Review: Easychord - Not In My Family Tree
Not In My Family Tree derives some of its most prominent features from what could be termed as the “common traits” of electronic ambient music. I refer to those rippling synthesizer pools, in which origination and placement become lost within their own reverberant afterglows – sound as a billowing gas or as a liquid current, channelling chord cycles that lack the rhythmic definition to be termed as melodies. In terms of timbre, there’s little within Easychord’s palette that works to tease it away from what ambient music is already very familiar with. Glitch disruptions, thick distortion bastes, pockets of meandering piano, cycling dynamic patterns…it’s all here, and there’s often a sense that Not In My Family Tree is all too engrossed in the influences from which is originates.

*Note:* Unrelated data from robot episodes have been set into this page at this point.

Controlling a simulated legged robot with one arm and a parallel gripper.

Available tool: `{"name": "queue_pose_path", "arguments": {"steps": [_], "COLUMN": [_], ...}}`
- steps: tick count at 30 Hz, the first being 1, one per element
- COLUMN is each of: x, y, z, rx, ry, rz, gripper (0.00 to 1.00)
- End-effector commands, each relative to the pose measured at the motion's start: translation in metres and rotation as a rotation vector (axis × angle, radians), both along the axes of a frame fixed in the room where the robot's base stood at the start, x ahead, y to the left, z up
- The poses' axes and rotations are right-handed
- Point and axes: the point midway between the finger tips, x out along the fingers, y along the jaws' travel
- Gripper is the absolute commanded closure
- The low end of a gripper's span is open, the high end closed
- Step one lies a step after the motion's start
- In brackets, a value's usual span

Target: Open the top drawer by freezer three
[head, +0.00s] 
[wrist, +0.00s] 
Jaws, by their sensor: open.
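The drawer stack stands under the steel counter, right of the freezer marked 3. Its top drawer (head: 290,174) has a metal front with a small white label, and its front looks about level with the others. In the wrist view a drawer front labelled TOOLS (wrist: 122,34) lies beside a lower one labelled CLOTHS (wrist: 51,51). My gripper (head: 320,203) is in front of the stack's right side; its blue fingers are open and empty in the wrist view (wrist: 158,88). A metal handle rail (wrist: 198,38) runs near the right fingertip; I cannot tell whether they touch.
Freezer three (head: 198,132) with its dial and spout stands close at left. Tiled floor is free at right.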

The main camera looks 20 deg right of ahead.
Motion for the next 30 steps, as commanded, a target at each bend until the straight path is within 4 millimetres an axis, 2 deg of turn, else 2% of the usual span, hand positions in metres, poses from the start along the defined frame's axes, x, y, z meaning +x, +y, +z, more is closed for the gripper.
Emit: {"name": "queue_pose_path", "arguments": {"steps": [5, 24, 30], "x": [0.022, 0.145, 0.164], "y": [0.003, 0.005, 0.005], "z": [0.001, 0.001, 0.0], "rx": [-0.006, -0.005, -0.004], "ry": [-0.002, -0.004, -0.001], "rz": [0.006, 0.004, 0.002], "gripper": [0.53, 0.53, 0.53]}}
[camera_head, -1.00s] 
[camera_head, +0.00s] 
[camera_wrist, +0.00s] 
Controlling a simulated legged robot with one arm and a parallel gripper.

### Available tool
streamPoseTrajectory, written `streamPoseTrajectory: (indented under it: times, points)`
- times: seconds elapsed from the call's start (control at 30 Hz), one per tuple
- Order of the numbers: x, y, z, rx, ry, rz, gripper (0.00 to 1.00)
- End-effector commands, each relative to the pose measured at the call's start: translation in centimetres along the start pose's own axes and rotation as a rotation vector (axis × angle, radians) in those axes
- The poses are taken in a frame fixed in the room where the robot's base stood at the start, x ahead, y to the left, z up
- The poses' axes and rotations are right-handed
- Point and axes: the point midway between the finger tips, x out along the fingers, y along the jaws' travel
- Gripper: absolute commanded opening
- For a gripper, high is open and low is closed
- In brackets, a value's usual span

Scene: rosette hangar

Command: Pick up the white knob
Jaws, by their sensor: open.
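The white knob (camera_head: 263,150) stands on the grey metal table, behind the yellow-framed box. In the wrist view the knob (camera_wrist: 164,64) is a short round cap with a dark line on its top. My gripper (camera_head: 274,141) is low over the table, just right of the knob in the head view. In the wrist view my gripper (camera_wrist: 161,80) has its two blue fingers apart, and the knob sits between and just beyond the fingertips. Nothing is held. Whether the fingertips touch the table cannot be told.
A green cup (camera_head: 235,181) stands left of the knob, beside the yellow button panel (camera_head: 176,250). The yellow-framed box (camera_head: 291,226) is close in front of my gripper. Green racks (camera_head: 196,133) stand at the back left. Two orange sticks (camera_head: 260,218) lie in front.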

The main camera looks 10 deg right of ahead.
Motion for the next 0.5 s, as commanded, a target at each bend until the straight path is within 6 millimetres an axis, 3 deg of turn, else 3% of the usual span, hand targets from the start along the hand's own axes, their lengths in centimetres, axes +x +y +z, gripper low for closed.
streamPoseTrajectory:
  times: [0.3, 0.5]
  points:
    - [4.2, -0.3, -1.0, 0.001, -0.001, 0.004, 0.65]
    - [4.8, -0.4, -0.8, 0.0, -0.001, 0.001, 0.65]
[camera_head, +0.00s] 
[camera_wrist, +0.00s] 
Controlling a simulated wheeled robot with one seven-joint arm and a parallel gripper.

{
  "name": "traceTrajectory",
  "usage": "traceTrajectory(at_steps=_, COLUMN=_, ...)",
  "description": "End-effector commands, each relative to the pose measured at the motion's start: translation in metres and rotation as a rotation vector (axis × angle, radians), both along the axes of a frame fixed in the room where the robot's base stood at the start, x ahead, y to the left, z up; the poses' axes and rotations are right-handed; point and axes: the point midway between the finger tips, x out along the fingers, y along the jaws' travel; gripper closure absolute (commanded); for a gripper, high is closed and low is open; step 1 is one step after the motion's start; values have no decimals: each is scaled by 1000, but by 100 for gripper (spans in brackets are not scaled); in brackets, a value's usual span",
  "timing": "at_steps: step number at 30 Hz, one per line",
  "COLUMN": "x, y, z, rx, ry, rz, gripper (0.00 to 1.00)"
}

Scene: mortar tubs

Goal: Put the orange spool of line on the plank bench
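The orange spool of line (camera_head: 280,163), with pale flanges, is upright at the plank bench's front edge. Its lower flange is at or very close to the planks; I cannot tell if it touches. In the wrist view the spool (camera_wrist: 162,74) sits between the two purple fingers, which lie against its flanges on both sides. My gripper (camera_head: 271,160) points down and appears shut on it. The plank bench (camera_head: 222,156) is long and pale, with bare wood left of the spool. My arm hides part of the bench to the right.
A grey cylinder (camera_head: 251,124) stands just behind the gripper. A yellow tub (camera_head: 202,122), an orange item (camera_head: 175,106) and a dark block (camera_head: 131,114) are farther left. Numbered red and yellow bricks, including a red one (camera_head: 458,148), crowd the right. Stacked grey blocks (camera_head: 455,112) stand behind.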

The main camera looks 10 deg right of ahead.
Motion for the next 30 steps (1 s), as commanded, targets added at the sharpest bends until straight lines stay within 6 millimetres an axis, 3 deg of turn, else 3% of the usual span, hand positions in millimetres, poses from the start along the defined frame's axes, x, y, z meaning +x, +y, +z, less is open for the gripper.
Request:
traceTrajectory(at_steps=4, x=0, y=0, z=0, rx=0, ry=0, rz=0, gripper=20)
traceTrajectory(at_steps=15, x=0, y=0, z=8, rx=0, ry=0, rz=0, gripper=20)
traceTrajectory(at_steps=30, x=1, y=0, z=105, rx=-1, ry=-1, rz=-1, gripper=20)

But there’s something about the album that veers its trajectory away from the current of ambient genericism. The production in which it is housed feels organic, and there are points at which the record’s clicks and pops feel like genuine recording imperfections rather than deliberate techniques. Textures clip at the edges of maximum volume, and any re-imagining of the record as mysterious expanses of landscape is shattered by the reminders of the creation process and studio limitations. It’s actually the album’s most endearing quality, and prevents it from becoming just another sterile sheet of ambient wallpaper. Not In My Family Tree prides itself on its coming into being, and rather than mask the stitches and rough edges of its hand-crafted composition, Easychord uses them to lure the listener inside.